After Rawson is the fun bit. Follow Old Depot Track into the forest, turn right, and down the long, steep spur, straight across the Moe Road,  through Platina all the way down to Coopers Creek. Cross the Thomson River at the ford, then go up, up, up, all the way to the Bruntons Bridge Road, 300 vertical metres above the river. Turn right if you'd like to see the other side of Bruntons Bridge.

Otherwise, follow the stage-coach, turn left, still climbing to old Happy Go Lucky, and Happy Hill beyond, then down, down, down, all the way into Walhalla, the famous `Little Joe' Road that took so much effort to build, and is so little used today, coming out on the Moe Road (finally) just above the railway station, which looks like the one in old photos, but actually isn't.

Why did stage-coaches take such a convoluted and difficult route to reach the old gold town? (Chances were the horses were totally wrecked by the time they arrived) Well, the Moe Road, which most Walhalla visitors use today, didn't exist in more or less its present form until the 1890s.

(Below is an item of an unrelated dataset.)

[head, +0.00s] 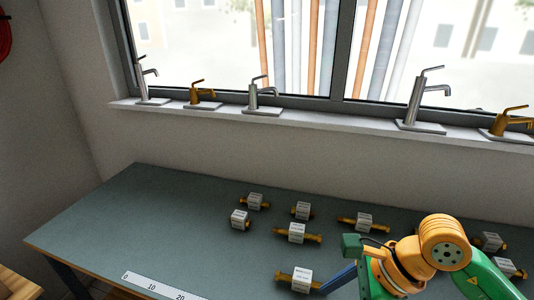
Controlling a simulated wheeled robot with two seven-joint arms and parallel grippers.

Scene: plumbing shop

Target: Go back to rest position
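My right arm comes in from the lower right, with green links and orange joints. Its gripper end (364,274) is low over the bench, just right of a brass fitting with a white label (299,280). A narrow blue bar (339,279) reaches between them; I cannot tell whether it is a finger or part of the fitting. The fingertips are not clear, so I cannot see whether this gripper is open or shut. My left arm and left gripper are not in view.
Several labelled brass fittings (297,233) lie on the grey-green bench (150,215); some are partly behind my right arm. A white ruler (160,286) lies at the front edge. Taps (262,100) stand on the windowsill (330,115) behind. The bench's left part is clear.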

Walhalla was founded in 1863, so for at least 30 years, either the track from Toongabbie, the road via Coopers Creek, or this incredible road from Shady Creek, were the only ways to reach the `city in the hills'.

Ghost roads are a lot of fun, ghost roads are in many parts of Victoria, and ghost roads are often a key to some fascinating local history. Explore them, enjoy them, and be surprised at what you find.